[Start GIVEN MATERIAL]

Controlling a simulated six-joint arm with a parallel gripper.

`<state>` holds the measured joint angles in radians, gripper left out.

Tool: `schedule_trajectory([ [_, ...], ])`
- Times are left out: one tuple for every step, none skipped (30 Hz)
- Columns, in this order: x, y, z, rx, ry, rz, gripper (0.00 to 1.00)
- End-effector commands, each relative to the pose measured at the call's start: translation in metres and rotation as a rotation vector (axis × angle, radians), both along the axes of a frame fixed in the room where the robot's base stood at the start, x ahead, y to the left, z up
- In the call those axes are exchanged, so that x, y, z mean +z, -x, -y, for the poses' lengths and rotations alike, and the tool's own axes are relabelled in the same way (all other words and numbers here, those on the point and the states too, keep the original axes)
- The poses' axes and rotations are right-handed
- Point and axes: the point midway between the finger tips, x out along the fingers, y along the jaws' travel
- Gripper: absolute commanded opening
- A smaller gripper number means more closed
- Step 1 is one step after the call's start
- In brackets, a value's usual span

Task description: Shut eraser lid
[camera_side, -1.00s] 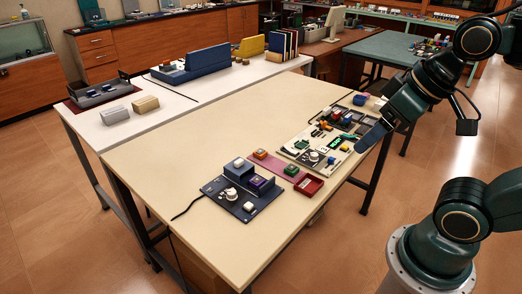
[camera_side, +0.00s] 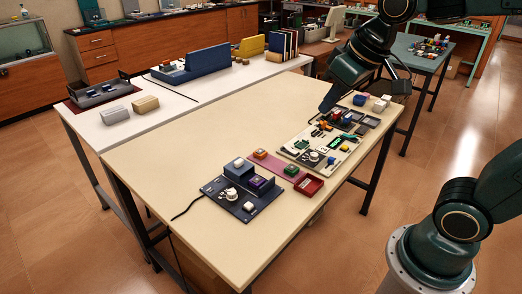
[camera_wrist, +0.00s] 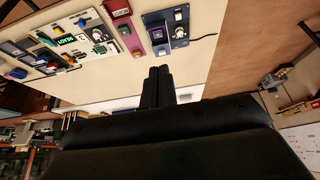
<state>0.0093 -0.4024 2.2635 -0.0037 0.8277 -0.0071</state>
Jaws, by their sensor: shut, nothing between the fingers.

[End GIVEN MATERIAL]

TASK DIRECTIONS:
Only the lines from the one containing "- In the call" through the one containing "- The poses'" are to be reproduced, exactly as they appear.

EXERCISE RESPONSE:
- In the call those axes are exchanged, so that x, y, z mean +z, -x, -y, for the poses' lengths and rotations alike, and the tool's own axes are relabelled in the same way (all other words and numbers here, those on the point and the states too, keep the original axes)
- The poses' axes and rotations are right-handed

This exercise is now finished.